My first reaction was a sense of surprise at how much of the movie I still recalled with pristine clarity. For having been nearly thirty years ago, such clarity is a rare phenomenon for many details of life, often reserved for memories of early girlfriends. A second reaction was noticing how religion featured in the film. The girls skipping rope chant, “One, two, Freddy’s coming for you / Three, four, better lock your door / Five, six, grab your crucifix.” Indeed, the crucifix features in several scenes as an ineffectual weapon against Freddie Krueger. The days of defying vampires are over when your own subconscious turns on you. In one of the early chase sequences, Freddie, raising his infamous glove, says, “This is God!” Religion and its overarching concerns with death and suffering come together with horror in that one moment. The traditional power structures of religion have lost their power to defend the troubled teenagers. The only one well adjusted is, ironically, Johnny Depp’s Glen. Even he falls victim to the revenge sought by Krueger.

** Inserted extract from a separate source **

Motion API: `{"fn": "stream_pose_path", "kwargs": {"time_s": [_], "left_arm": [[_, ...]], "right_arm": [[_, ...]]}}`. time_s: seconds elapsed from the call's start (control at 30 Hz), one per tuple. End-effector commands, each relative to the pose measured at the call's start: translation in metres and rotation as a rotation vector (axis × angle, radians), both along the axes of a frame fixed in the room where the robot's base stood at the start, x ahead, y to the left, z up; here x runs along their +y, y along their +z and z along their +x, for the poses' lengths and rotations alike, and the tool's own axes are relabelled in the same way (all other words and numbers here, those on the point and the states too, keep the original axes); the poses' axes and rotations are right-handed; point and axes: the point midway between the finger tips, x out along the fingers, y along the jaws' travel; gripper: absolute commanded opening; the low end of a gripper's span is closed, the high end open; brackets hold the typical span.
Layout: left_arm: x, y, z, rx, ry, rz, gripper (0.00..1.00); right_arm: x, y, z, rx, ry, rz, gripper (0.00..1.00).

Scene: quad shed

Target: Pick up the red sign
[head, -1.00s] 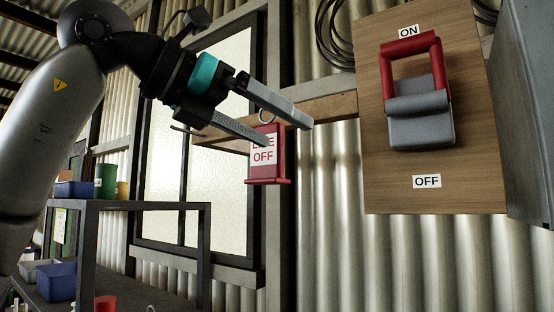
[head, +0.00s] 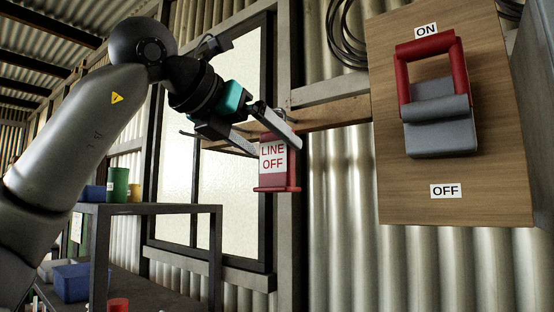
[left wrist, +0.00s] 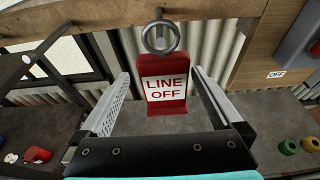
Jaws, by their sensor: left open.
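The red sign (head: 273,160) reads LINE OFF on a white label and hangs at the wooden rail, left of the switch board. In the left wrist view the sign (left wrist: 165,85) is upright, with a metal ring (left wrist: 161,37) at its top. My left gripper (head: 277,146) is open, its two fingers pointing at the sign. In the left wrist view the fingers of the left gripper (left wrist: 162,98) lie to either side of the sign, with gaps between; I cannot tell how deep the sign sits between them. My right gripper is not in view.
A wooden board (head: 400,195) with a red-handled switch (head: 433,95) labelled ON and OFF is on the right. A wooden rail (head: 340,113) runs behind the sign. A shelf (head: 160,209) with a blue bin (head: 75,281) stands at lower left.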

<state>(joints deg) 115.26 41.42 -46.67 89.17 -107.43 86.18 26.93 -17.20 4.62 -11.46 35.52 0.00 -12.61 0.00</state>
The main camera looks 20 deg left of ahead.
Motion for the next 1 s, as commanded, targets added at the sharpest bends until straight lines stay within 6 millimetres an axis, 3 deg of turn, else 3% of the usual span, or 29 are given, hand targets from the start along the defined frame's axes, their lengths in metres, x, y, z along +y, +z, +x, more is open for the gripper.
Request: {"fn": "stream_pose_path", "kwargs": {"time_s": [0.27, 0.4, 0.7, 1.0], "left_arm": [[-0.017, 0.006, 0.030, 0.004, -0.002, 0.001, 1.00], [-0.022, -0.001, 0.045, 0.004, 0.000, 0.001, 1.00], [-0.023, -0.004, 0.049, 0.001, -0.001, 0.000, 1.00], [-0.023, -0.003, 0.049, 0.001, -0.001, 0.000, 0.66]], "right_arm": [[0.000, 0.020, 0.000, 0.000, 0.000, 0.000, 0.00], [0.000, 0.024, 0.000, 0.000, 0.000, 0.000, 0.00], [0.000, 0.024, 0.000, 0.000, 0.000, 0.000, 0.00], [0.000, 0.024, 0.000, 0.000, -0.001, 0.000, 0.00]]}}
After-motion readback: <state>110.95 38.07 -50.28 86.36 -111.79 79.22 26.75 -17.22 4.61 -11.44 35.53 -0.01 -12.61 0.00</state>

Surprisingly, the scene I had most trouble recalling was the end. I recollected the bright, hazy sunshine, but couldn’t remember how Wes Craven released his audience from the drama. Of course, there is no end. Freddie came back in countless sequels, none of which I ever watched. Although I wouldn’t know it at the time, Robert Englund based the screen presence of Freddie on Klaus Kinski’s Nosferatu in Werner Herzog’s classic remake of that silent gem. Freddie is the vampire that defies religious cures. Movie villains are among the most adept practitioners of resurrection on the silver screen. The occasional E.T., Neo, or Spock will come back from the dead, but those who repeatedly return are the denizens of our nightmares. As Orwell’s vision continues to unfold in subtle ways, 1984 looks like an age of innocence before the ineffectual god worshipped by the establishment became self-image, writ large, on Elm Street.